[Entries from a robot dataset]
## begin
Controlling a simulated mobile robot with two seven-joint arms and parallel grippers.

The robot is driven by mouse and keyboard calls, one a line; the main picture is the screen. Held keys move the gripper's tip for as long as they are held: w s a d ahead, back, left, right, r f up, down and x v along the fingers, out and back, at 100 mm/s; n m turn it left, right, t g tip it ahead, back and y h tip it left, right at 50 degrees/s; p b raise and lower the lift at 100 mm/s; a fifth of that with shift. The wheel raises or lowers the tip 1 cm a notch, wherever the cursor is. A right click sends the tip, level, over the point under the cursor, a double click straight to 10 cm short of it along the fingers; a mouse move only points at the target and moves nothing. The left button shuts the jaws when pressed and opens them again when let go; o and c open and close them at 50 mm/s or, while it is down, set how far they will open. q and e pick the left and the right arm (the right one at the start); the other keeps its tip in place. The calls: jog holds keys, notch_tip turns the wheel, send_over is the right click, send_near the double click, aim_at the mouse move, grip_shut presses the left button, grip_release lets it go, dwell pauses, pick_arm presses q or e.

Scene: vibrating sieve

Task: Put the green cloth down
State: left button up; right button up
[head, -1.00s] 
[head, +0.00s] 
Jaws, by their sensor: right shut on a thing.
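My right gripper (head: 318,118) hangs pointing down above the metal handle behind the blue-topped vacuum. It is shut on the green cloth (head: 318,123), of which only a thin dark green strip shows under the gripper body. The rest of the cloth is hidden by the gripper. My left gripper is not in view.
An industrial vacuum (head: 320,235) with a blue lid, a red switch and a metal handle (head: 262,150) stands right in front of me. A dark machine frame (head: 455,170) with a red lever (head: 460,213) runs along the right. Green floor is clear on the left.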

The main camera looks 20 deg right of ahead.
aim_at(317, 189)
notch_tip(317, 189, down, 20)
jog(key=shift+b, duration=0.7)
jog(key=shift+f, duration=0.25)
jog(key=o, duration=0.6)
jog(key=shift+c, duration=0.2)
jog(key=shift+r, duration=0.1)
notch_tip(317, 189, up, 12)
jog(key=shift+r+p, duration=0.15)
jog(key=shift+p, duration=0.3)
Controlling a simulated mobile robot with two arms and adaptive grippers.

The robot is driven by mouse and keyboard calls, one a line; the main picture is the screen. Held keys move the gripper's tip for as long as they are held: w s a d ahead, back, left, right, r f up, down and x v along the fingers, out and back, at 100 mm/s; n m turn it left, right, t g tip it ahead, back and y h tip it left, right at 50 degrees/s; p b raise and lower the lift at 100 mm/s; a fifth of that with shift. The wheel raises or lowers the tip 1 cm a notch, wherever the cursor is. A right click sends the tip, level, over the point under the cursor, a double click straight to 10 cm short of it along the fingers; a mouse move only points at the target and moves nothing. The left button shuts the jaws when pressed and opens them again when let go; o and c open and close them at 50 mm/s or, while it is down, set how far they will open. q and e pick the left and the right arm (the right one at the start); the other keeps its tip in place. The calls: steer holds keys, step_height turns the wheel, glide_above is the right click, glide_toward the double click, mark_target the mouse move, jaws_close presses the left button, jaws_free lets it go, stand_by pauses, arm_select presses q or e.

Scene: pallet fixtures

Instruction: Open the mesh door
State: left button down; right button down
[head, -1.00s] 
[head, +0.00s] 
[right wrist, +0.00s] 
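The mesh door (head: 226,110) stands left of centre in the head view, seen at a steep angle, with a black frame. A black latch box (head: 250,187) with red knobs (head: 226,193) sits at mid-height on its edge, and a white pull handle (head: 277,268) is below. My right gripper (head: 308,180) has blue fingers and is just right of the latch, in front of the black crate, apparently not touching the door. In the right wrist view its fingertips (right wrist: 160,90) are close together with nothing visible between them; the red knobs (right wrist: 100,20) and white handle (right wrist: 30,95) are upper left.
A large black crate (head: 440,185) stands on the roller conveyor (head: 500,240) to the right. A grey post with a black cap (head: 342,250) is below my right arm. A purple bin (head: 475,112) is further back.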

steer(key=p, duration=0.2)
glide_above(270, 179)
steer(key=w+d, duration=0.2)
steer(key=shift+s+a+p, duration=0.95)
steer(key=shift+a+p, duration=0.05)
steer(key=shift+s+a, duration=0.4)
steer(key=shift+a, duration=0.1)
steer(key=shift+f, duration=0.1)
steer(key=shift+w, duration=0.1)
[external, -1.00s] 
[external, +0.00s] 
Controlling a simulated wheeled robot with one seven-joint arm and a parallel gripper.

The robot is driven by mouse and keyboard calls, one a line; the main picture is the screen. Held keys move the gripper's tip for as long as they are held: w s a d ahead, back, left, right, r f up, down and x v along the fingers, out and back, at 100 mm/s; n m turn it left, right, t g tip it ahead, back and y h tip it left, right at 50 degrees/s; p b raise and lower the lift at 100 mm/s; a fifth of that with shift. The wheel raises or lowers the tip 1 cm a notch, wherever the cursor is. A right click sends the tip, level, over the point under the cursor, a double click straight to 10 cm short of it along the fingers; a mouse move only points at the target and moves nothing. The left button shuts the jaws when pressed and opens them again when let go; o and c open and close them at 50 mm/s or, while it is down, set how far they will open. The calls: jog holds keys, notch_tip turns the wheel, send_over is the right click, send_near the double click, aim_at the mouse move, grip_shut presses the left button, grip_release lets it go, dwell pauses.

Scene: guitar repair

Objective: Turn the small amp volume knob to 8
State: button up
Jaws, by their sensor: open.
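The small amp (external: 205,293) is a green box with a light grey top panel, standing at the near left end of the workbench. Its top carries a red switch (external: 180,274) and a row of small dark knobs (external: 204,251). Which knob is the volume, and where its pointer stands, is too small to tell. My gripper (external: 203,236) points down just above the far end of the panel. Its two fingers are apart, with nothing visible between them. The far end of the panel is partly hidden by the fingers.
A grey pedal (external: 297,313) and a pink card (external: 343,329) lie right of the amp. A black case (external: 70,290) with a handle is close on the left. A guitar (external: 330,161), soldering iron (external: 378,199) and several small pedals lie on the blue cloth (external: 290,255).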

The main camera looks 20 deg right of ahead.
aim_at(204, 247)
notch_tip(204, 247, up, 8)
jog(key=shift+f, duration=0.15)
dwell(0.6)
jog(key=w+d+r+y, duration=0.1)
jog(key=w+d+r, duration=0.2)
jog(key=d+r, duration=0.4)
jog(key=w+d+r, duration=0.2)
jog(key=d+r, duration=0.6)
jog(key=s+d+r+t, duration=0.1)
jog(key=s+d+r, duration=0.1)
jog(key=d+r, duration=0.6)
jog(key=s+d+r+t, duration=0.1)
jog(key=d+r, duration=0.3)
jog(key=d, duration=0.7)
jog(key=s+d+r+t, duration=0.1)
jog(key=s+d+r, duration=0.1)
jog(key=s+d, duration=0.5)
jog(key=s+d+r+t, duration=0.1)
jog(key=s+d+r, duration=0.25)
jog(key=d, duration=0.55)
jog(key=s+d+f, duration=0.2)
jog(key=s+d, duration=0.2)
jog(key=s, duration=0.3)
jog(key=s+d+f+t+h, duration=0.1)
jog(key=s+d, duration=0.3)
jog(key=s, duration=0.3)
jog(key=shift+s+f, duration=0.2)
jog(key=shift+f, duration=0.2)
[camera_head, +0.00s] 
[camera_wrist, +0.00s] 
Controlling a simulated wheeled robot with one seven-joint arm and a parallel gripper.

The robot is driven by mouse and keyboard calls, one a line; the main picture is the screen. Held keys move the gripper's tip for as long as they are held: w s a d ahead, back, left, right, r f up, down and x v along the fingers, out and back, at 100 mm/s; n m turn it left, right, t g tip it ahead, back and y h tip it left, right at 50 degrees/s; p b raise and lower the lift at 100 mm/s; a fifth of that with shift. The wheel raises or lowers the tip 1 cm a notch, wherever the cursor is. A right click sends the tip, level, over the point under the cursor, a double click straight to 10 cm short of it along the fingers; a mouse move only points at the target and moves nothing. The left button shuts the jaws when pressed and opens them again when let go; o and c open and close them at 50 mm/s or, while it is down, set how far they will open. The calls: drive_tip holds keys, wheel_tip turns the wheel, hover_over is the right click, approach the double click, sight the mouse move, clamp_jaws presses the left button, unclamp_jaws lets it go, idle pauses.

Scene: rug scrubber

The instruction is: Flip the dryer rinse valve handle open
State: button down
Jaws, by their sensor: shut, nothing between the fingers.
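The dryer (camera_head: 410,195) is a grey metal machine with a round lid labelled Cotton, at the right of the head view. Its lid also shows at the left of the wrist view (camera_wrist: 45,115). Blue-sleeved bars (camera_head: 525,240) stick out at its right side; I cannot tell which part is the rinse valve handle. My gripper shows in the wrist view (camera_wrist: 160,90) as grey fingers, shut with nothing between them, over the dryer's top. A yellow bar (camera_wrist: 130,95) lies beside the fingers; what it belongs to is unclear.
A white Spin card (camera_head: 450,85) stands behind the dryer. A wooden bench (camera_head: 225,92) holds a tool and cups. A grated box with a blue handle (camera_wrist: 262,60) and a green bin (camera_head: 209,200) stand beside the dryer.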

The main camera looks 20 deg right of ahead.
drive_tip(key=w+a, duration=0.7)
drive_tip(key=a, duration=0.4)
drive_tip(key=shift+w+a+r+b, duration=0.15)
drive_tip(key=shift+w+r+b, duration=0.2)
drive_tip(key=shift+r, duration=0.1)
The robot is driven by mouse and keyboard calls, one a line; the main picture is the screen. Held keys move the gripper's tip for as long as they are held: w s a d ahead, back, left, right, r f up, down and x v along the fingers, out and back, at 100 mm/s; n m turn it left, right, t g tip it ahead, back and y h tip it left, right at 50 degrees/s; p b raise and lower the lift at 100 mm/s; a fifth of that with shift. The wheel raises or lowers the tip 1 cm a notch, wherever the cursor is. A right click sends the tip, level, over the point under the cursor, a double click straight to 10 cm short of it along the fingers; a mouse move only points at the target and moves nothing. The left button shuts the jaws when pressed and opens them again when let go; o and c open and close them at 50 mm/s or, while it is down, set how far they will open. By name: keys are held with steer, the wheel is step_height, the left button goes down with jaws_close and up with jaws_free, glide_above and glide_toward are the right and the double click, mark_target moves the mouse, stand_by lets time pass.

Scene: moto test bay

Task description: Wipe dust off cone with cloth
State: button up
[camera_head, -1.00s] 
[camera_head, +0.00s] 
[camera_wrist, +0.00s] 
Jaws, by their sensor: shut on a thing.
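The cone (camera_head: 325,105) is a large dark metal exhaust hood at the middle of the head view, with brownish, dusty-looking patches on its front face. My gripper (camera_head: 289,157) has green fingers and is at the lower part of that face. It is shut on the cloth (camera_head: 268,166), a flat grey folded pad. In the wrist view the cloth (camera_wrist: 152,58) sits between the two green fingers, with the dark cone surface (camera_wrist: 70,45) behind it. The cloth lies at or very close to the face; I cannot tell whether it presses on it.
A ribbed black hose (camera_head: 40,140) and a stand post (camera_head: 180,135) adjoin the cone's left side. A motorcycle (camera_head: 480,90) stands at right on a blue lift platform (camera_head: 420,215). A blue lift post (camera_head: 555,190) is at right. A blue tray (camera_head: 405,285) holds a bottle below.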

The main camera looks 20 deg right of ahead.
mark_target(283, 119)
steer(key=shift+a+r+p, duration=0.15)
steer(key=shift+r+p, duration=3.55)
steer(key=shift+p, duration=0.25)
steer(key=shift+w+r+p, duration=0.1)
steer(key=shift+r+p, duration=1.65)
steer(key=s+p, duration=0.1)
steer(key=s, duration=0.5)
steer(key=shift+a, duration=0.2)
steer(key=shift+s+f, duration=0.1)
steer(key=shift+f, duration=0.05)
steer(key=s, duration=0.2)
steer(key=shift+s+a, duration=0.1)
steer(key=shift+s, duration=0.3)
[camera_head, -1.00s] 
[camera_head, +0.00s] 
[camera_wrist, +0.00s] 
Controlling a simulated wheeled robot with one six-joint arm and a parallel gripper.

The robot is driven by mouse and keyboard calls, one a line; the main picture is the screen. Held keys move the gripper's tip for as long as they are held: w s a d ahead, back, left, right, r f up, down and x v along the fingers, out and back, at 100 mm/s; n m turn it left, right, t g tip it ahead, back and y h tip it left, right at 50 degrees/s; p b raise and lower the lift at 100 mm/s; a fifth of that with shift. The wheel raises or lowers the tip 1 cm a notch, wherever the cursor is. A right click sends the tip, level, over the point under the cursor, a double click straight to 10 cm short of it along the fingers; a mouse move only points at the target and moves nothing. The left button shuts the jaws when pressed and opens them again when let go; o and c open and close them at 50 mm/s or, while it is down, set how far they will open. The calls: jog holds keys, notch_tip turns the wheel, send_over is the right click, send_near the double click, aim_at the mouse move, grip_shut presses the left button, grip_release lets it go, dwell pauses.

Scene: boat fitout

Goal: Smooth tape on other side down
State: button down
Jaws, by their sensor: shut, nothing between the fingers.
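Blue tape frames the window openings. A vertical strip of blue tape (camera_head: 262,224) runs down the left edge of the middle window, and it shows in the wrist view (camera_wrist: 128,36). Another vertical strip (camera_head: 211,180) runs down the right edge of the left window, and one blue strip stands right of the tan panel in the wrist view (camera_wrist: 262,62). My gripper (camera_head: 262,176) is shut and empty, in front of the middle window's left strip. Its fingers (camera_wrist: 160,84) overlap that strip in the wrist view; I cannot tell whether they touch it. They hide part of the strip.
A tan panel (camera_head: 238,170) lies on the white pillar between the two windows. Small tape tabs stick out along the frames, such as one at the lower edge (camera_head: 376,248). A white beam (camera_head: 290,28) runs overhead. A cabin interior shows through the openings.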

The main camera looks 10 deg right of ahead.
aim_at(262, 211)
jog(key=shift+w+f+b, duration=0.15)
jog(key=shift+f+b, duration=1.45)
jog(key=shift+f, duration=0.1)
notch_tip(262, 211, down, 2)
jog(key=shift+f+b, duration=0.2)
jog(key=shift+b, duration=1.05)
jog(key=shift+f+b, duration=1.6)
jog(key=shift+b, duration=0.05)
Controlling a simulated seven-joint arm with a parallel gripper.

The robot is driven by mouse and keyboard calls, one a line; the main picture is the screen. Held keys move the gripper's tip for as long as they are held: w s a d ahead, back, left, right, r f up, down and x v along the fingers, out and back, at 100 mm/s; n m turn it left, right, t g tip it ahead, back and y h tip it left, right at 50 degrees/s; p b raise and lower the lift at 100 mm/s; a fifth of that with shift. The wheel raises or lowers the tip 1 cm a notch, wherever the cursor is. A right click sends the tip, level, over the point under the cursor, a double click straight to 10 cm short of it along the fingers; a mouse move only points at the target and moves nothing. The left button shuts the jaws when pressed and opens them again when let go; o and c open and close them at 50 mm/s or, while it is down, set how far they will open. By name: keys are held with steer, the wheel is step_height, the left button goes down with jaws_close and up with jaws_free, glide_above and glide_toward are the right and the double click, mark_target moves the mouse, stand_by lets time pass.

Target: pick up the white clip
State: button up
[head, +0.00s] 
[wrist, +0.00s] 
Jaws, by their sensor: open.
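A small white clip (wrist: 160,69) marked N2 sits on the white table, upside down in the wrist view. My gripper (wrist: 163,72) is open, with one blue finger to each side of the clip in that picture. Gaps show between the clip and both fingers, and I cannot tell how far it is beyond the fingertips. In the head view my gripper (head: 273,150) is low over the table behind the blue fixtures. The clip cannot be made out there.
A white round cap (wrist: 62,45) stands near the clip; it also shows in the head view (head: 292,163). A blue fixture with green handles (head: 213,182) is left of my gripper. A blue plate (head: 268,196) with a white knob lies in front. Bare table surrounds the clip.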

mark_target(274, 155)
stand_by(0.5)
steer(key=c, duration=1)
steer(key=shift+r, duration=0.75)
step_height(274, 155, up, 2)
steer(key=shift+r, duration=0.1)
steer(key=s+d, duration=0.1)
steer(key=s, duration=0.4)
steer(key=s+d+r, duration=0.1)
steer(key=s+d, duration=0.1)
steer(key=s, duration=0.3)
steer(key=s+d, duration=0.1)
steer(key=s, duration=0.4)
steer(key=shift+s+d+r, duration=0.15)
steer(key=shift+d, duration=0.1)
## end
▶ **To do**: Select and copy every line of the material that holds the string "Controlling".

▶ **Answer to the task**:
Controlling a simulated mobile robot with two seven-joint arms and parallel grippers.
Controlling a simulated mobile robot with two arms and adaptive grippers.
Controlling a simulated wheeled robot with one seven-joint arm and a parallel gripper.
Controlling a simulated wheeled robot with one seven-joint arm and a parallel gripper.
Controlling a simulated wheeled robot with one six-joint arm and a parallel gripper.
Controlling a simulated seven-joint arm with a parallel gripper.

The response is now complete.